In Imagemagick, you can threshold the image to keep from getting too much noise, then blur it and then threshold again to make large regions of black connected. Then use -connected-components to filter out small regions, especially of white and then find the bounding boxes of the black regions. (Unix bash syntax)
convert image.png -threshold 95% \
-shave 5x5 -bordercolor white -border 5 \
-blur 0x2.5 -threshold 99% -type bilevel \
-define connected-components:verbose=true \
-define connected-components:area-threshold=20 \
-define connected-components:mean-color=true \
-connected-components 4 \
+write tmp.png null: | grep "gray(0)" | tail -n +2 | sed 's/^[ ]*//' | cut -d\ -f2`
This is the tmp.png image that was created. Note that I have discarded regions smaller than 20 pixels in area. Adjust as desired. Also adjust the blur as desired. You can make it larger to get bigger connected regions or smaller to get closer to individual lines of text. I shaved 5 pixels all around to remove spot noise at the top of your image and then padded with a border of 5 pixels white.
This is the list of bounding boxes.
Here is the listing:
267x223+477+123
267x216+136+43
48x522+413+0
266x86+136+317
266x43+136+410
266x66+477+404
123x62+479+346
137x43+142+259
117x43+486+65
53x20+478+46
31x20+606+347
29x19+608+48
26x18+716+347
26x17+256+480
25x17+597+481
27x18+716+47
21x17+381+240
7x7+160+409
We can go one step further an draw boxes about the regions:
boxes=""
bboxArr=(`convert image.png -threshold 95% \
-shave 5x5 -bordercolor white -border 5 \
-blur 0x2.5 -threshold 99% -type bilevel \
-define connected-components:verbose=true \
-define connected-components:area-threshold=20 \
-define connected-components:mean-color=true \
-connected-components 4 \
+write tmp.png null: | grep "gray(0)" | sed 's/^[ ]*//' | cut -d\ -f2`)
num="${#bboxArr[*]}"
for ((i=0; i<num; i++)); do
WxH=`echo "${bboxArr[$i]}" | cut -d+ -f1`
xo=`echo "${bboxArr[$i]}" | cut -d+ -f2`
yo=`echo "${bboxArr[$i]}" | cut -d+ -f3`
ww=`echo "$WxH" | cut -dx -f1`
hh=`echo "$WxH" | cut -dx -f2`
x1=$xo
y1=$yo
x2=$((xo+ww-1))
y2=$((yo+hh-1))
boxes="$boxes rectangle $x1,$y1 $x2,$y2"
done
convert image.png -fill none -strokewidth 2 -stroke red -draw "$boxes" -alpha off image_boxes.png
Increase the threshold-area from 20 a little more and you can get rid of the tiny box on the lower left side around a round dot, which I think is noise.

Related

How can I separate an image file by color region into multiple image files?

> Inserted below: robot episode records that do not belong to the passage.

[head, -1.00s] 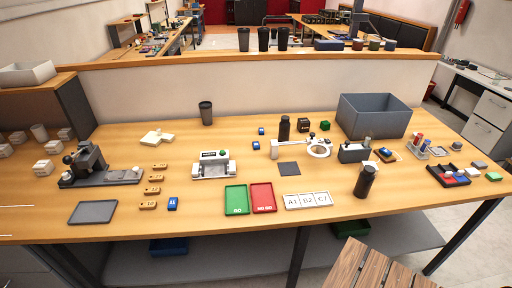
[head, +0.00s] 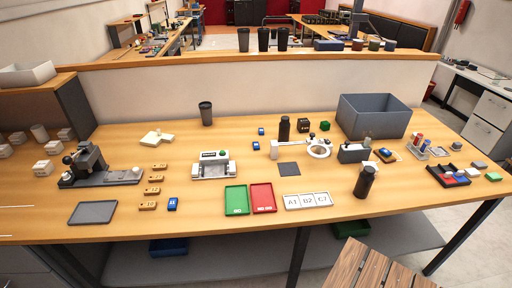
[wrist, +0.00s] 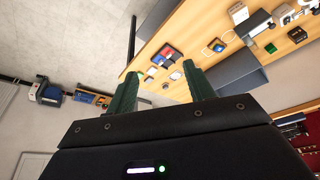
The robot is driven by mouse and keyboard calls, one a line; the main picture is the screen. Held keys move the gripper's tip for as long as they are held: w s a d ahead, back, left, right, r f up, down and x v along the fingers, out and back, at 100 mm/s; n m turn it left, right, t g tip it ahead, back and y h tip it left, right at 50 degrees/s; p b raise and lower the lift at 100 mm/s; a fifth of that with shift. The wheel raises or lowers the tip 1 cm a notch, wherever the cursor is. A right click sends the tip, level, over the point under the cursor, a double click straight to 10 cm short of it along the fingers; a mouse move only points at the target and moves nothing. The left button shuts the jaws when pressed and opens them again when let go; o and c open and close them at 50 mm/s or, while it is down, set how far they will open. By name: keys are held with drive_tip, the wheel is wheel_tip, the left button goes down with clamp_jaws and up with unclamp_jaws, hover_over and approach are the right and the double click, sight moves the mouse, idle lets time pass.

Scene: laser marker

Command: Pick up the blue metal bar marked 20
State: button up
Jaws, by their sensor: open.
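Several small blue blocks lie on the wooden workbench in the head view. One blue block (head: 172,204) with a white mark lies at the front left, beside the row of tan labelled bars. Two smaller blue pieces, one behind the other (head: 261,131) (head: 255,145), lie near the middle back. Another blue piece (head: 385,153) sits on a tan base at the right. The marks are too small for me to read, so I cannot tell which is 20. My gripper (wrist: 163,76) is open and empty in the wrist view, apart from the bench; it is not in the head view.
Several tan bars (head: 153,191) lie near a dark press (head: 90,164). Green (head: 237,201) and red (head: 263,199) trays and a white A1 B2 C7 plate (head: 307,201) line the front. A grey bin (head: 374,116) and dark bottles (head: 365,182) stand at the right.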

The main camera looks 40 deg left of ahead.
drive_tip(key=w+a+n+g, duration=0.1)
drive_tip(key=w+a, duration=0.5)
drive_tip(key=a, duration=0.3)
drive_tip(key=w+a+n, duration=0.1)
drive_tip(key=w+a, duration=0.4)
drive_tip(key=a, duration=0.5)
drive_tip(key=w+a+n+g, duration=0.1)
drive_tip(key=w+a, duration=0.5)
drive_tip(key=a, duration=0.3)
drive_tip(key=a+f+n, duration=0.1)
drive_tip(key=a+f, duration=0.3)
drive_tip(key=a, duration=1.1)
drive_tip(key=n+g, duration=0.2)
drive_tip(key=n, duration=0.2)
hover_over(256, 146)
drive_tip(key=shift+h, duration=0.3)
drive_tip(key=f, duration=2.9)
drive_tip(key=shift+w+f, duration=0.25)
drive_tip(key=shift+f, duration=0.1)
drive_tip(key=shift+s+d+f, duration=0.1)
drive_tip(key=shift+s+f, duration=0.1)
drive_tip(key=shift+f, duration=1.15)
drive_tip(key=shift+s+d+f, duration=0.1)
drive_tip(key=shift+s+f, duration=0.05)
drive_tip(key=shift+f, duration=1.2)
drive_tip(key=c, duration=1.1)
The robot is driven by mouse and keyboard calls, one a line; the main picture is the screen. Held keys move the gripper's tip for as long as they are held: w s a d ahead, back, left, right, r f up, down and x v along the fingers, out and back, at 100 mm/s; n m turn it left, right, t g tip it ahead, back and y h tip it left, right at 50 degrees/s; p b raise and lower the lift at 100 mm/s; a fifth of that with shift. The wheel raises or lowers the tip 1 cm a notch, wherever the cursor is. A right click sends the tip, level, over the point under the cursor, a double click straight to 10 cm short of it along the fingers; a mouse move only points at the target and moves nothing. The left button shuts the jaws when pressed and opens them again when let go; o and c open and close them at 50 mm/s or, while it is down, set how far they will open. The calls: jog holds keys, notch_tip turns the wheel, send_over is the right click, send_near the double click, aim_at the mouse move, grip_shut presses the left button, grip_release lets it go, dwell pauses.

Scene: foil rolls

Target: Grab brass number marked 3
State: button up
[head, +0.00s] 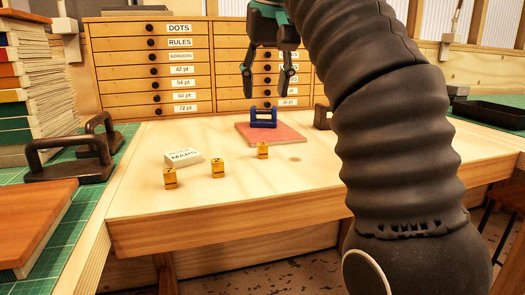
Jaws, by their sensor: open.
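Three small brass blocks stand on the pale wooden tabletop (330,185) in the head view. The left brass block (170,179) is nearest the front edge, the middle brass block (218,168) is a little farther back, and the right brass block (263,150) is farthest back, by the front of the red mat. Each has dark marks, too small to read, so I cannot tell which is marked 3. My gripper (266,92) is open and empty, pointing down in front of the drawer cabinet, above the blocks in the picture and apart from them.
A blue frame-like object (263,118) stands on the red mat (280,134). A white lettered block (183,157) lies behind the brass blocks. Dark handled tools (70,160) and stacked books (30,90) are at left. A labelled drawer cabinet (120,75) closes the back. My arm hides the table's right part.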

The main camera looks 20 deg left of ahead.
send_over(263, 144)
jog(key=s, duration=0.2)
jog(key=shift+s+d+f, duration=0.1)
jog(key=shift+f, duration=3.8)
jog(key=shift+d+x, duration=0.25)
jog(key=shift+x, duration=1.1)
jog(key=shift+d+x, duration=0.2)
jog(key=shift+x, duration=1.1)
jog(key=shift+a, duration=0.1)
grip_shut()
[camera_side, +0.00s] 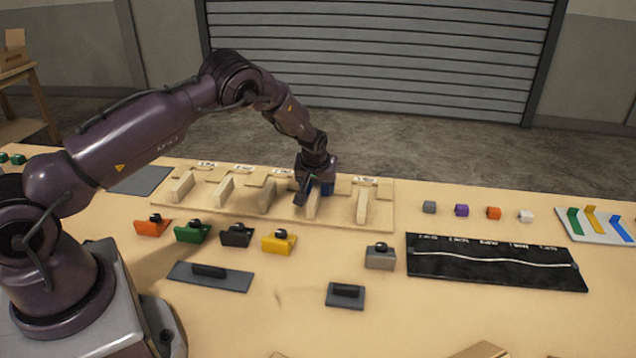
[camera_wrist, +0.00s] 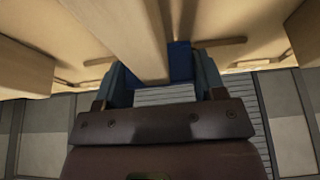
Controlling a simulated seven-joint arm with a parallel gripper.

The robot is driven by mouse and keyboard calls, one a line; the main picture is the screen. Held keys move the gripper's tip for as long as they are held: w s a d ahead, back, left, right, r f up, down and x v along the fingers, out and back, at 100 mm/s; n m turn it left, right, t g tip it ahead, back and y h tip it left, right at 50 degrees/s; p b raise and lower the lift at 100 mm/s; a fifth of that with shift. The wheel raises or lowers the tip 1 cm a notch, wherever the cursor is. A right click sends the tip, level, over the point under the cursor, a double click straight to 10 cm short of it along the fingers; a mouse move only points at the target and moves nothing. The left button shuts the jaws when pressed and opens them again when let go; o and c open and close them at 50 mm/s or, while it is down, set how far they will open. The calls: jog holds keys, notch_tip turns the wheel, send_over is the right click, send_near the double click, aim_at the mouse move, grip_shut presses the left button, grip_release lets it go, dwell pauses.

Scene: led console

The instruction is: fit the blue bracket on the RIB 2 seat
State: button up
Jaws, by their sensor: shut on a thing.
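The blue bracket (camera_side: 327,188) is in my gripper (camera_side: 308,190), low over the wooden rib board (camera_side: 385,218). In the side view my gripper is at the second rib from the right (camera_side: 313,206) and hides most of the bracket. In the wrist view the jaws (camera_wrist: 163,88) are shut on the bracket (camera_wrist: 180,62), with a wooden rib (camera_wrist: 135,35) running between them. Blue shows on both sides of that rib. I cannot tell whether the bracket is fully seated. The small rib labels are unreadable, so I cannot tell which rib is RIB 2.
A black panel with a white line (camera_side: 495,262) lies at right. Other ribs stand close on both sides of my gripper.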

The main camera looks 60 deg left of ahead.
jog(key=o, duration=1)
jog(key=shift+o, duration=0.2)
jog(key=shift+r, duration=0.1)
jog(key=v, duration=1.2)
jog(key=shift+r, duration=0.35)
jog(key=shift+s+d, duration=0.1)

Take this image of a circle and a square on a transparent background (png).
I want to split this image by region. The regions are defined by connected color. I have a circle region. And a square region.
The output would be, one image file with the circle on it
and a second image file with the square on it.
Can ImageMagick do this? Can another tool do this? How can I do this?
Here is how to do that in ImageMagick. I note that your posted image has a white background, not a transparent one. However, I have changed the white to transparent. I first get the bounding boxes of the objects using connected components. Then I loop over each bounding box and crop it out and put it back into a transparent image using the virtual canvas information stored in the cropped image.
Input:
bboxArr=(`convert circle_rectangle_transp.png -type bilevel \
-define connected-components:verbose=true \
-define connected-components:exclude-header=true \
-define connected-components:mean-color=true \
-connected-components 8 null: | grep "gray(0)" | awk '{print $2}'`)
echo "${bboxArr[*]}"
i=0
for bbox in ${bboxArr[*]}; do
echo $bbox
convert circle_rectangle_transp.png -crop "$bbox" -background none -flatten circle_rectangle_transp_$i.png
i=$((i+1))
done

Extract sub images from bigger image with imagemagick

I have an image:
and I want to crop this image and extract sub images by horizontal black(gray) line and got smth like this (list of sub images):
1.
2.
and so on...
How can I do it with ImageMagick? Thanks for help.
Here is one way to do that in ImageMagick in Unix syntax and bash scripting. Threshold the image.
Add a black border all around. Then use connected components processing to find all the large white rectangles and their bounding boxes. Put those in an array. Then sort the array by Y value (top of bounding boxes). Then loop over each bounding box and crop the input image.
Input:
bboxArr=(`convert math.png -threshold 75% -bordercolor black -border 1 -type bilevel \
-define connected-components:exclude-header=true \
-define connected-components:area-threshold=100 \
-define connected-components:mean-color=true \
-define connected-components:verbose=true \
-connected-components 8 null: | grep "gray(255)" | awk '{print $2}'`)
num="${#bboxArr[*]}"
sortedArr=(`echo ${bboxArr[*]} | tr " " "\n" | sort -n -t "+" -n -k3,3 | tr "\n" " "`)
for ((i=0; i<num; i++)); do
cropval=${sortedArr[$i]}
convert math.png -crop $cropval +repage math_$i.png
done
Output (showing first 4 out of 11):
ImageMagick automatically sorts them by largest area first. So I had to sort them by Y.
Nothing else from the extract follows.